Because I wasn’t sure. I could foresee the pleasure in having a day job with which I could identify myself for a couple of years; but the romance of its routine would expire as soon as some bureaucrat’s ego would begin dictating procedures to me, on a daily basis. Some of them didn’t like my language, or my dress code. They handed me time sheets and forms, along with the lists of appropriate jewelry. Some wanted me to tame my hair. Others preferred I didn’t call my colleagues “Loves”.
So, I would leave. I would always leave, but with enough notice and plenty of disappointment noticeable on my employers’ faces:
“It’s just that you had so much potential!” they would say.
“Then, why did you break my balls about my headscarves?” I would think in response. Still, I would leave with grace (even if I was leaving over burning bridges).
After college, I would be the only one in my class to leave for an art school.

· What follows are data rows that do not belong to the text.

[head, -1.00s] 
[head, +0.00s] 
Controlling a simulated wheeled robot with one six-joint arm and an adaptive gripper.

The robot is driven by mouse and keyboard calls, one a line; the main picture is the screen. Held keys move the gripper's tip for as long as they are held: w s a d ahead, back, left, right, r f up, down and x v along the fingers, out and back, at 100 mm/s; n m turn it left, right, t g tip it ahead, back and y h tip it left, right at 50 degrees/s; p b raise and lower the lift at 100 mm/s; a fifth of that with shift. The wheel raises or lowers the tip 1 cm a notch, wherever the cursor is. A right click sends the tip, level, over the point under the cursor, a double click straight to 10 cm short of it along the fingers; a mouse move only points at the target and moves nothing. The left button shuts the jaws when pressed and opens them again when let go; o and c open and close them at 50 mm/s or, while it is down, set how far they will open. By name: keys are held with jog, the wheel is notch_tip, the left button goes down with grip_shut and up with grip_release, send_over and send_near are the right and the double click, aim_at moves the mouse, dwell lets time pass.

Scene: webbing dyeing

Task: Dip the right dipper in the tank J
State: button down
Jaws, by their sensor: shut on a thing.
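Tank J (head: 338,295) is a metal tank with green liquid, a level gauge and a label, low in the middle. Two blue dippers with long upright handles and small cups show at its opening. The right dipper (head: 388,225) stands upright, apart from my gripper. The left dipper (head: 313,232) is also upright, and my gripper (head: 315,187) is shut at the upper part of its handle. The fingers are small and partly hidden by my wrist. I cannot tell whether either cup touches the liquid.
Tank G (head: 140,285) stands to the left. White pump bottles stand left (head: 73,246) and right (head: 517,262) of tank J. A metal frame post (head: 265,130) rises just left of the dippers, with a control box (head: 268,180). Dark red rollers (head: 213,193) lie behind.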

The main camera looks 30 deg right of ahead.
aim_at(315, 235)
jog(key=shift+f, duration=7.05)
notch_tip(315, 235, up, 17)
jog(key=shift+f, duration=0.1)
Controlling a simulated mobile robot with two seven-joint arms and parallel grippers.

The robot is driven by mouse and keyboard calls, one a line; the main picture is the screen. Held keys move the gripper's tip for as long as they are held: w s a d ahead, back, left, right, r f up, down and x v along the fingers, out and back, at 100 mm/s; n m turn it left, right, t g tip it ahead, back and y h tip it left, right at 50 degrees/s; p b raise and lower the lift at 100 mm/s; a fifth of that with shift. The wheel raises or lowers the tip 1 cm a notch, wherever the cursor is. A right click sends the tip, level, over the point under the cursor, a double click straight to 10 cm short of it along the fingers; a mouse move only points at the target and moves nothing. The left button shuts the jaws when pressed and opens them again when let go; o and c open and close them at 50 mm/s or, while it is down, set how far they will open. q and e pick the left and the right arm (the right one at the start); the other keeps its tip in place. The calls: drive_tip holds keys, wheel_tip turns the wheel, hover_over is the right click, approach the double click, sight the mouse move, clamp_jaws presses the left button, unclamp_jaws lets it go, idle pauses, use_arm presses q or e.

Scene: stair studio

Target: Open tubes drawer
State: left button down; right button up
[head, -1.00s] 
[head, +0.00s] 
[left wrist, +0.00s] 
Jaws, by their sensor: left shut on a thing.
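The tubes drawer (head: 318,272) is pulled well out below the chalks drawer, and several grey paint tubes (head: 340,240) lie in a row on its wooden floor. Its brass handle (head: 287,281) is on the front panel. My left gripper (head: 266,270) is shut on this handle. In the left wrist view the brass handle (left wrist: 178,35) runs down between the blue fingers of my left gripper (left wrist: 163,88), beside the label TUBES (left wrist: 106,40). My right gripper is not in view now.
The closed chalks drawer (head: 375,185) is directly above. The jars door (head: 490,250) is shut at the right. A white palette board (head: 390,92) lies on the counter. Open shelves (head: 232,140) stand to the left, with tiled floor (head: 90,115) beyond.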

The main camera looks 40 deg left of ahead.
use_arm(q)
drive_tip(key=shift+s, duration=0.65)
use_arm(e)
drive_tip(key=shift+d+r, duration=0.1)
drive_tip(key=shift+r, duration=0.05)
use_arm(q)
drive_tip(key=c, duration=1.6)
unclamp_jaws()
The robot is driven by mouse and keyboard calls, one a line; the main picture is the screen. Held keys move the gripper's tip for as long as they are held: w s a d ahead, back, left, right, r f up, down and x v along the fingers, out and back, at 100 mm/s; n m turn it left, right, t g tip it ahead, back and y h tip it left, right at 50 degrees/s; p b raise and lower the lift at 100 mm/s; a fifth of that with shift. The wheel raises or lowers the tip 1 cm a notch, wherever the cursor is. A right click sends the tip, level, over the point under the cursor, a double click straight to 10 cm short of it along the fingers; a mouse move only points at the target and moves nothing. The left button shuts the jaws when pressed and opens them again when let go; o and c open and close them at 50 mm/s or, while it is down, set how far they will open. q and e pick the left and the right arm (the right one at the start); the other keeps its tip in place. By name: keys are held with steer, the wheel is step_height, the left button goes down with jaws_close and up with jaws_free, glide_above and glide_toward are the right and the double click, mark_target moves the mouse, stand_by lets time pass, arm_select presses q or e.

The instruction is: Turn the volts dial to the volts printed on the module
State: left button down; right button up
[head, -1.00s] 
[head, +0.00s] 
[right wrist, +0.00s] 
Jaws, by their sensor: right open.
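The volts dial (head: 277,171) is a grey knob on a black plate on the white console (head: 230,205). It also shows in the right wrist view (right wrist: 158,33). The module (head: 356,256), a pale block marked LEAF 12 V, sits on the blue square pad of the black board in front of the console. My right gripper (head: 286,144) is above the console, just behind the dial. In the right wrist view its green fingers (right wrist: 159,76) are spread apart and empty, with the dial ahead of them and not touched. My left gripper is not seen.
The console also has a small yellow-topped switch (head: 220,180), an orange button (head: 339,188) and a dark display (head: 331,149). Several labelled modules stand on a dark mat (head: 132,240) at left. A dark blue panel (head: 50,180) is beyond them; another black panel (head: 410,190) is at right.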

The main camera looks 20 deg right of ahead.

“But you should teach!” my academic mentors insisted. “Most of your contemporaries teach!”
Everyone had an opinion. Everyone but me. I still felt I could be so many things, but I really wanted to be — just one!
Some seemed to be quite disappointed in my decision to stick to the arts.
“What are you gonna do — with an art degree? You could be so many things, instead!”
And I wasn’t sure. I still wasn’t sure.
“And how can everybody else — be so sure?!” I wondered.
After the first semester in my MFA program, the uncertainty about my profession would remain. However, the overall vision of my life was becoming clearer: I would be an artist. I WAS an artist. And it was starting to be enough — to be that one thing.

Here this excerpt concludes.